What to work on: Each line of the listing must be transcribed exactly, except for the images, which should be excluded.

Dataset excerpt:
- - -

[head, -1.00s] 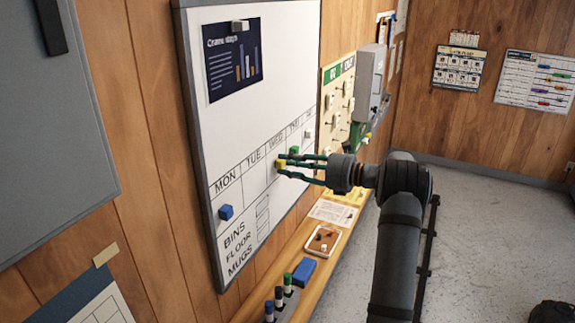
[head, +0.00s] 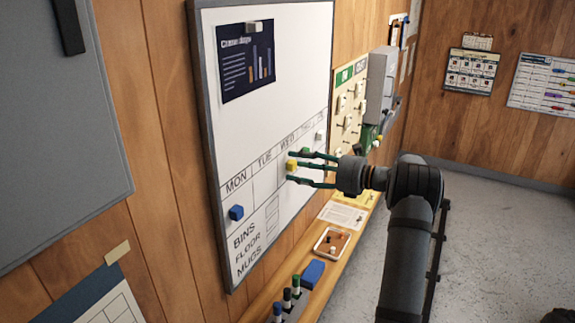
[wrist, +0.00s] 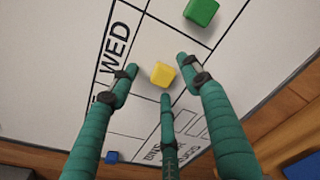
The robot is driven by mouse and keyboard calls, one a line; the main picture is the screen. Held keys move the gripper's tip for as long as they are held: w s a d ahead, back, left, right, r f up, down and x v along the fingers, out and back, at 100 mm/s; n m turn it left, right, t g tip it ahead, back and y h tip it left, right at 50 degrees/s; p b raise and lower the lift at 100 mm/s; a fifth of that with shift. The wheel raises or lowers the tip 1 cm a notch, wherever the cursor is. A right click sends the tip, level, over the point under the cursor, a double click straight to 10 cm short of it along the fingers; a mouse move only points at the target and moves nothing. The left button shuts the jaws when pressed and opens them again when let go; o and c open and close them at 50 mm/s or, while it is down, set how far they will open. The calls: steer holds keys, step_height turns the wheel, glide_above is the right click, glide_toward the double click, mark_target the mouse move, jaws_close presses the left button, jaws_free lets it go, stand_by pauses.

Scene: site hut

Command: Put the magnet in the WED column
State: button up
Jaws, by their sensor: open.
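A yellow magnet (head: 291,166) sits on the whiteboard (head: 300,40), below the WED heading (head: 287,140) and inside the WED column. It also shows in the wrist view (wrist: 162,74), beside the WED lettering (wrist: 118,46). My gripper (head: 290,168) is open, its three green fingers spread around the yellow magnet with visible gaps. In the wrist view, the fingertips (wrist: 160,75) are apart from the magnet.
A green magnet (wrist: 201,12) sits in the neighbouring column, close to one finger. A blue magnet (head: 236,212) is under MON. A ledge below holds markers (head: 287,299), a blue eraser (head: 313,274) and a small tray (head: 331,242).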

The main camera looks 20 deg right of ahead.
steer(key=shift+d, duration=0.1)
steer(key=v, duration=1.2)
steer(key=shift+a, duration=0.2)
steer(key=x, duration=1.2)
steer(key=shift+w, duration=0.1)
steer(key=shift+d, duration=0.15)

- - -

Completed exercise:
[head, -1.00s] 
[head, +0.00s] 
[wrist, +0.00s] 
The robot is driven by mouse and keyboard calls, one a line; the main picture is the screen. Held keys move the gripper's tip for as long as they are held: w s a d ahead, back, left, right, r f up, down and x v along the fingers, out and back, at 100 mm/s; n m turn it left, right, t g tip it ahead, back and y h tip it left, right at 50 degrees/s; p b raise and lower the lift at 100 mm/s; a fifth of that with shift. The wheel raises or lowers the tip 1 cm a notch, wherever the cursor is. A right click sends the tip, level, over the point under the cursor, a double click straight to 10 cm short of it along the fingers; a mouse move only points at the target and moves nothing. The left button shuts the jaws when pressed and opens them again when let go; o and c open and close them at 50 mm/s or, while it is down, set how far they will open. The calls: steer holds keys, step_height turns the wheel, glide_above is the right click, glide_toward the double click, mark_target the mouse move, jaws_close presses the left button, jaws_free lets it go, stand_by pauses.

Scene: site hut

Command: Put the magnet in the WED column
State: button up
Jaws, by their sensor: open.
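A yellow magnet (head: 291,166) sits on the whiteboard (head: 300,40), below the WED heading (head: 287,140) and inside the WED column. It also shows in the wrist view (wrist: 162,74), beside the WED lettering (wrist: 118,46). My gripper (head: 290,168) is open, its three green fingers spread around the yellow magnet with visible gaps. In the wrist view, the fingertips (wrist: 160,75) are apart from the magnet.
A green magnet (wrist: 201,12) sits in the neighbouring column, close to one finger. A blue magnet (head: 236,212) is under MON. A ledge below holds markers (head: 287,299), a blue eraser (head: 313,274) and a small tray (head: 331,242).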

The main camera looks 20 deg right of ahead.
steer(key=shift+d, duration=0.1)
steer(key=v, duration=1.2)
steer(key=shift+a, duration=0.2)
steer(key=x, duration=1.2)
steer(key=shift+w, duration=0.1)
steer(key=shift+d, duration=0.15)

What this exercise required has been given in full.